#### Dataset records:
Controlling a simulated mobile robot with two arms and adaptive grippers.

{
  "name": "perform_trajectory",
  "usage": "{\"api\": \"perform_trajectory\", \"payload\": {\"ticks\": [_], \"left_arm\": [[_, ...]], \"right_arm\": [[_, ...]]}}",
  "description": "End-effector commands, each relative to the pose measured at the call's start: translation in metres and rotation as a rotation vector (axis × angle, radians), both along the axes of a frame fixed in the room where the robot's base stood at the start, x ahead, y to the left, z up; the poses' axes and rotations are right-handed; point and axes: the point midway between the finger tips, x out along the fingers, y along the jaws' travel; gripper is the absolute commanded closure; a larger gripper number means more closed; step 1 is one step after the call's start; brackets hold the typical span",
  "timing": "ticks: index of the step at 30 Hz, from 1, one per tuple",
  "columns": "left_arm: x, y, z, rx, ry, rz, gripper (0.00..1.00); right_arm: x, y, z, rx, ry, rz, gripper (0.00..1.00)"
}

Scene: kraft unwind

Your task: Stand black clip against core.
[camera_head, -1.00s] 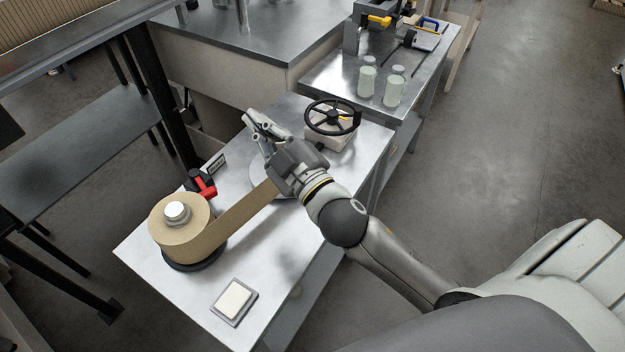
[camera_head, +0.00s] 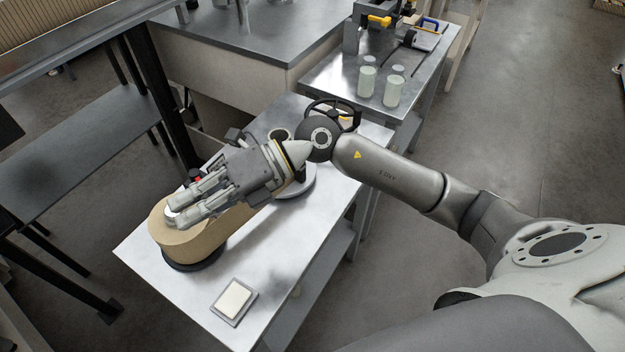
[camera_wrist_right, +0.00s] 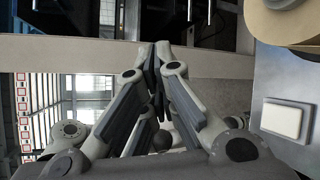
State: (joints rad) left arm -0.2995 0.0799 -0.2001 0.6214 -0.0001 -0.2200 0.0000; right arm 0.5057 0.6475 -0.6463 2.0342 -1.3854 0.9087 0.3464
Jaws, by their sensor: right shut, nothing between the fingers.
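The brown kraft paper roll (camera_head: 185,243) stands on its dark round base at the left end of the metal table. Its core is mostly hidden behind my right gripper in the head view; the pale core (camera_wrist_right: 283,3) shows at the top right edge of the wrist view. My right gripper (camera_head: 180,213) is over the roll in the head view, its fingers pointing left, shut and empty. In the wrist view its fingertips (camera_wrist_right: 160,50) meet. A red and black item (camera_head: 196,178) shows partly behind the gripper. I cannot clearly identify the black clip. My left gripper is out of view.
A square tray with a pale pad (camera_head: 235,299) lies at the table's front. A black handwheel (camera_head: 345,110) is at the far end, partly behind my arm. Pale green cylinders (camera_head: 393,91) stand on another table. The front table surface (camera_head: 285,262) is partly clear.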

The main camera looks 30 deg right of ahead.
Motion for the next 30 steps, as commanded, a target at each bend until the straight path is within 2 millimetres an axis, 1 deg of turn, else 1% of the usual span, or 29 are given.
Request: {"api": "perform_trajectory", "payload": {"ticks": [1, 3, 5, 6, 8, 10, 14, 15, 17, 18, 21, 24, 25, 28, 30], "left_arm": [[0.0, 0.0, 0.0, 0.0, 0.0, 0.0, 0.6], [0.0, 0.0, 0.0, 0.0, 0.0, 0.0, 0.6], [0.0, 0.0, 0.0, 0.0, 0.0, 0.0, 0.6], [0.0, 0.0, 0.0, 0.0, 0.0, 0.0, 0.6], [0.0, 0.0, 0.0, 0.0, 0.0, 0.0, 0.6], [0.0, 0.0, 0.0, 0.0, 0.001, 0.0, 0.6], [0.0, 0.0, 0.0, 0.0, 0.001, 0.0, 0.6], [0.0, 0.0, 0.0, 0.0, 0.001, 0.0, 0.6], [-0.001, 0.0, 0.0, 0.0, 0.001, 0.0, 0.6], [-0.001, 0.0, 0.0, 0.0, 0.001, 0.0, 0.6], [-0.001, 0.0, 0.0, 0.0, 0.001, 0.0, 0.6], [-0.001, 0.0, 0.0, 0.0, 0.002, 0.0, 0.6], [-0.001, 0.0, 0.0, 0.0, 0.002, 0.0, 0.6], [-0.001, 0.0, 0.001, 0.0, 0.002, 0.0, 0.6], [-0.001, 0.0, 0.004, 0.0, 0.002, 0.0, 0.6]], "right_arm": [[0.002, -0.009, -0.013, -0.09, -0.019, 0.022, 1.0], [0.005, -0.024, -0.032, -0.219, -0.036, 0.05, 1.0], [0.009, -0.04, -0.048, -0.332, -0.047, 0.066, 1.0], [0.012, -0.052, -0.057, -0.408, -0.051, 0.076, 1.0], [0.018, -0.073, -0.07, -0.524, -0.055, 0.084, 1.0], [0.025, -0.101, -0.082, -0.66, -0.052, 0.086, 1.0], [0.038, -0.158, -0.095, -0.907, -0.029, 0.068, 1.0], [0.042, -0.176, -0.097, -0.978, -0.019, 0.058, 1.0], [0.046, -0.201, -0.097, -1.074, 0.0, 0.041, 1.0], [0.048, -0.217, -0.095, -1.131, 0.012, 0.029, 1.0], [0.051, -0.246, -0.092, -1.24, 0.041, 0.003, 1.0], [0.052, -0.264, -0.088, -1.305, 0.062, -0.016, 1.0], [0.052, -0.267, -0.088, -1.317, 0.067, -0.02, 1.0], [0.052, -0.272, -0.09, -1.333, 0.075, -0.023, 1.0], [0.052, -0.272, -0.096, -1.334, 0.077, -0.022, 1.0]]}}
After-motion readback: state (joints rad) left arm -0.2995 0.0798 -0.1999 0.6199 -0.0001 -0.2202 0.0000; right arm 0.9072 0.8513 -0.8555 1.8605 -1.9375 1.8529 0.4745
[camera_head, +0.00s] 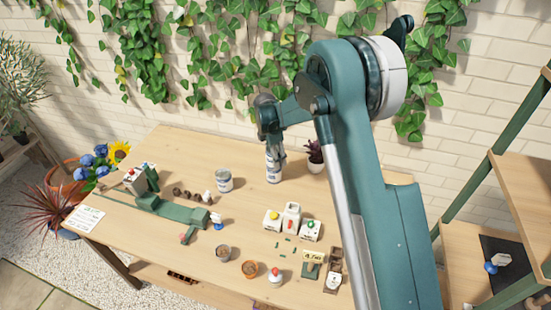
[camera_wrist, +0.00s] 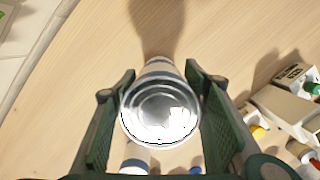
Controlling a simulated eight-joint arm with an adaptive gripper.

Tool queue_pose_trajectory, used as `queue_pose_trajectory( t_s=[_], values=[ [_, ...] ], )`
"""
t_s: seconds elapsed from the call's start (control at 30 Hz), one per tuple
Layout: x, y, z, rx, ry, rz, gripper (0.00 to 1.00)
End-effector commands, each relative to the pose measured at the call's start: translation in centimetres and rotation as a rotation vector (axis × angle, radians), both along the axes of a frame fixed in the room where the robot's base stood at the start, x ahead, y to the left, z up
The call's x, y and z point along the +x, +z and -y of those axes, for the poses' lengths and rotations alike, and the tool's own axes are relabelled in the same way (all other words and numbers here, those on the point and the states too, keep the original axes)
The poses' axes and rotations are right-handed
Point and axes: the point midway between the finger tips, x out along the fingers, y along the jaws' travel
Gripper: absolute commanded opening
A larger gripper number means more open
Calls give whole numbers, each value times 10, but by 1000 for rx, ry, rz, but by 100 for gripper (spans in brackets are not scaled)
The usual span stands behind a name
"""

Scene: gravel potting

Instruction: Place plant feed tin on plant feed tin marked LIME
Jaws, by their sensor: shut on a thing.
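My gripper (camera_head: 272,143) is at the back middle of the table, pointing down, shut on a plant feed tin (camera_head: 274,172). The tin is upright, with a white and blue side. In the wrist view its round silver lid (camera_wrist: 160,113) shows between the two fingers of my gripper (camera_wrist: 160,80). The white and blue column below the fingers looks tall; I cannot tell whether it is one tin or two stacked. Another grey-white tin (camera_head: 224,181) with a label stands on the table to the left. No LIME marking is legible.
A potted purple plant (camera_head: 315,157) stands close to the right of my gripper. White bottles or boxes with coloured caps (camera_head: 291,218) stand in front. A green tool (camera_head: 172,208) lies at the left. The wooden table (camera_head: 250,205) is clear around its middle.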

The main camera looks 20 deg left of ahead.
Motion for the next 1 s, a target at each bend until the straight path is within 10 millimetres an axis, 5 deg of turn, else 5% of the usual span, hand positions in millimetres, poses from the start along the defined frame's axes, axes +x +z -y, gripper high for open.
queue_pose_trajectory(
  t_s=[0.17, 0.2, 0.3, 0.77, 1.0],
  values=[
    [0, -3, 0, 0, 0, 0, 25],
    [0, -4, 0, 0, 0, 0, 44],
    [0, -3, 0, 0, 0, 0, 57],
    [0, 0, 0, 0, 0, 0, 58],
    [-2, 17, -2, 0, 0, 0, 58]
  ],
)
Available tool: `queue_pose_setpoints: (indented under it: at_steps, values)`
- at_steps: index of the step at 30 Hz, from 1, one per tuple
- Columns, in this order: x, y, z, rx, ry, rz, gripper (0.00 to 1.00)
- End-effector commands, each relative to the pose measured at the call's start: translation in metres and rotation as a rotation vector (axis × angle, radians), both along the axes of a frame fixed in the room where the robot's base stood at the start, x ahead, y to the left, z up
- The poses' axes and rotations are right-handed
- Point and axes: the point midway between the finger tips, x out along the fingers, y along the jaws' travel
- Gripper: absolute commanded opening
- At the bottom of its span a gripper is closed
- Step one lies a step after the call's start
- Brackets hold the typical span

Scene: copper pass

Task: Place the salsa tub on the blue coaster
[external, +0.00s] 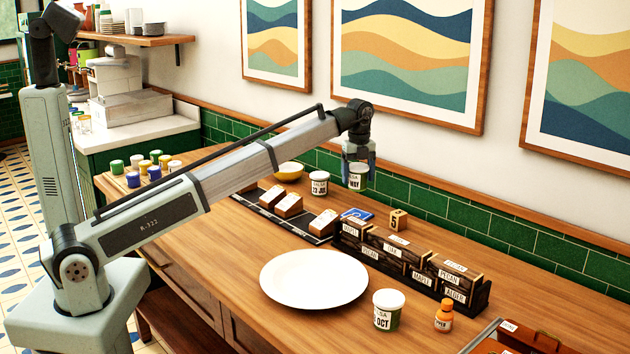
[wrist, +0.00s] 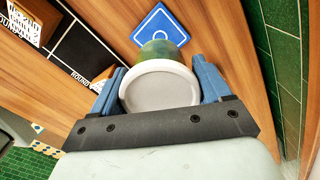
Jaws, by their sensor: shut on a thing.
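My gripper (external: 358,165) is shut on a salsa tub (external: 357,183), which has a white label and green lower part. It holds the tub above the counter near the back wall. In the wrist view, the tub's pale round lid (wrist: 160,90) sits between the two blue fingers. The blue coaster (external: 358,214) lies on the counter below the held tub, partly hidden by the rack. In the wrist view, the coaster (wrist: 160,22) shows just beyond the tub, which covers part of it. Two other salsa tubs stand on the counter, one at the back (external: 319,183) and one at the front (external: 388,310).
A dark rack of labelled boxes (external: 482,303) stands right of the coaster, near a wooden number block (external: 397,219). A black strip (external: 253,204) with small boxes lies to the left. A white plate (external: 314,278) and orange bottle (external: 444,317) are nearer the front. The tiled wall runs behind.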

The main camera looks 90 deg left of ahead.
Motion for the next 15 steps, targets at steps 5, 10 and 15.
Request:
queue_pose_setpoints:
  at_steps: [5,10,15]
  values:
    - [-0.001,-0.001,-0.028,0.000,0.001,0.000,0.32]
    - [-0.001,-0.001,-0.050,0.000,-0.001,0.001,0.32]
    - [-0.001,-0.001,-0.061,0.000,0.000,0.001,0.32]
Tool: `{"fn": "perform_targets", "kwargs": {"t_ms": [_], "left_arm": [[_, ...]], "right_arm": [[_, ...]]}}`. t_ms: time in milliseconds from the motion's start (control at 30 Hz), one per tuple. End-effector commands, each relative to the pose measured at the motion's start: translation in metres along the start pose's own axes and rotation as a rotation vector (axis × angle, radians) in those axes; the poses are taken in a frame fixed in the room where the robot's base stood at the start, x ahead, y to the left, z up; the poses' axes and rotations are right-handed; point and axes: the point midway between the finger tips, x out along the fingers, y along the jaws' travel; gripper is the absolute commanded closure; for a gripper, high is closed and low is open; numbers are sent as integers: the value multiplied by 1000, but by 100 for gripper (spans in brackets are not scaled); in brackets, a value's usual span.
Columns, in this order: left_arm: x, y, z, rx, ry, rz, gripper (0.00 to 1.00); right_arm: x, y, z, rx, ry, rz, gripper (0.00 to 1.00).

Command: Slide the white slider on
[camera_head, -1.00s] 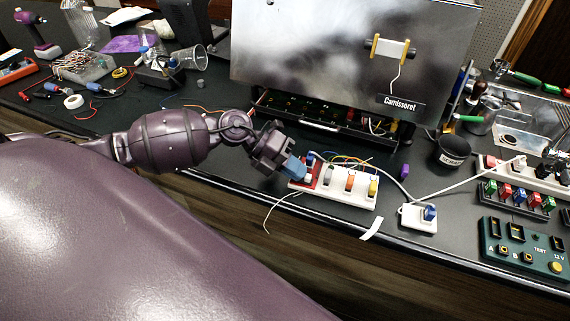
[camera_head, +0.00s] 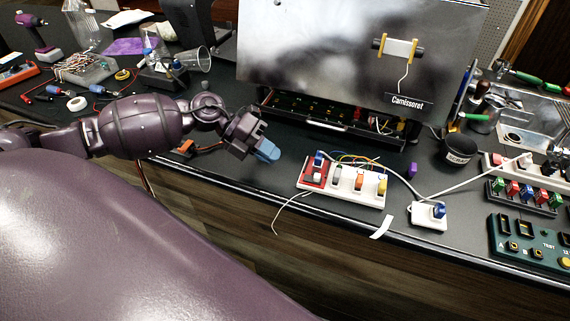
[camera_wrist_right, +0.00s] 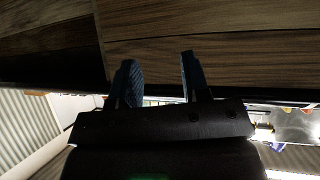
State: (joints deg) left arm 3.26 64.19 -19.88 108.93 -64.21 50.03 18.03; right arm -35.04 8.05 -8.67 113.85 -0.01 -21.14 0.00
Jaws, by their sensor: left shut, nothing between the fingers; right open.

#### Job:
Of the lines above, quote exactly those from the one with "- Gripper: absolute commanded opening" through the one with "[wrist, +0.00s]", ends included; pictures stay out.

#### Solution to this exercise:
- Gripper: absolute commanded opening
- At the bottom of its span a gripper is closed
- Step one lies a step after the call's start
- Brackets hold the typical span

Scene: copper pass

Task: Place the salsa tub on the blue coaster
[external, +0.00s] 
[wrist, +0.00s] 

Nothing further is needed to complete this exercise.